Data from robot episodes:
** START **

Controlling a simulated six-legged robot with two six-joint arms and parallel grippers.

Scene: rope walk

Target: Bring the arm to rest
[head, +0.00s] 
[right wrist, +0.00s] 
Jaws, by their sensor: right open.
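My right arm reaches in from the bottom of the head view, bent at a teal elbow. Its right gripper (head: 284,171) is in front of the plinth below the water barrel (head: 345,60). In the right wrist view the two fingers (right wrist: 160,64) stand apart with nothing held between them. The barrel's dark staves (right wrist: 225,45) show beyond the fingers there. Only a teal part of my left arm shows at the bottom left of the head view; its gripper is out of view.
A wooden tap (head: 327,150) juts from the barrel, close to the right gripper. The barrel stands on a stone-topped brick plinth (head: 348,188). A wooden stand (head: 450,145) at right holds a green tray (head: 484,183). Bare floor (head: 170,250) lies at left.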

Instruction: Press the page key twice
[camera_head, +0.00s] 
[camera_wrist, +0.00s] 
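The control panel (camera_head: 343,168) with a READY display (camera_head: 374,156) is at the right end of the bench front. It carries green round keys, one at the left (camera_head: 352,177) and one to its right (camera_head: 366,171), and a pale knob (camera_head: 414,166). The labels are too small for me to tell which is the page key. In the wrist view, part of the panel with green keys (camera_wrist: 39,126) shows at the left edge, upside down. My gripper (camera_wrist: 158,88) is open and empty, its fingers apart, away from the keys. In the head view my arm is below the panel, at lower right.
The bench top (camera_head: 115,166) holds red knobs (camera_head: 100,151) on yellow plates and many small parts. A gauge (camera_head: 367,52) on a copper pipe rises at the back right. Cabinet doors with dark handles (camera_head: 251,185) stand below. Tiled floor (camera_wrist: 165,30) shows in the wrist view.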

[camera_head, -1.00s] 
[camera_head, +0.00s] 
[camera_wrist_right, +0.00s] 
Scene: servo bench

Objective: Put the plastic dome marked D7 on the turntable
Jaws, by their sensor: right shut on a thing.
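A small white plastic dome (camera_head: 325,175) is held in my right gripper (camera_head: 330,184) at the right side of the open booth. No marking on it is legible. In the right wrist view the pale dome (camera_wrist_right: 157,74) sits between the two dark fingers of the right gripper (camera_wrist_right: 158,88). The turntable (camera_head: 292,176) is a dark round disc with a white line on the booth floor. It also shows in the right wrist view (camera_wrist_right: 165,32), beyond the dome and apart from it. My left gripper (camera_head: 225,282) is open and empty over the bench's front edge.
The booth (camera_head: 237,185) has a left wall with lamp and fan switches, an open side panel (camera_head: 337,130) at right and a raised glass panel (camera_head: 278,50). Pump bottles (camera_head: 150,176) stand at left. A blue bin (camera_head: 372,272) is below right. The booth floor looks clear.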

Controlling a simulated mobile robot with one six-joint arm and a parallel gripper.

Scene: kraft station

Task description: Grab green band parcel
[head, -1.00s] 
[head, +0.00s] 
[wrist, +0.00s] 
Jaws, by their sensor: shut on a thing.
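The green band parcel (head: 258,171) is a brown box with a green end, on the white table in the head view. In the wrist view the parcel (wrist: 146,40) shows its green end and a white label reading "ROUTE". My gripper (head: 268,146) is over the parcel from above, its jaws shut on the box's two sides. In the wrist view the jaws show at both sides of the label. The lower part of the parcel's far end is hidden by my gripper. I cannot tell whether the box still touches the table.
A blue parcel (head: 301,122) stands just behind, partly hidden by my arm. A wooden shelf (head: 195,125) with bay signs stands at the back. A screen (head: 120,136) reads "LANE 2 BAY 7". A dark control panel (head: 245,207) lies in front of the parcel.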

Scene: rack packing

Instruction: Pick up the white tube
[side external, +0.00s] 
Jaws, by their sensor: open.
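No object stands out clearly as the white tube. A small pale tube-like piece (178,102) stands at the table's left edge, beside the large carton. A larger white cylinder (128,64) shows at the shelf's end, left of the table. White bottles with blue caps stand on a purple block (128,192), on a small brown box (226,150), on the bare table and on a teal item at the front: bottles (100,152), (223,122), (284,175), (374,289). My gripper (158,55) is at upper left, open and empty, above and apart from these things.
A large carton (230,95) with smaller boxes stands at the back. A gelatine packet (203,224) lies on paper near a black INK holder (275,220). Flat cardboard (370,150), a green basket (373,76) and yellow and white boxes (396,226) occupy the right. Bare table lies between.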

** END **

To be done: Scan the material above for the string "Instruction" and return the lines that hold it.

Solution:
Instruction: Press the page key twice
Instruction: Pick up the white tube

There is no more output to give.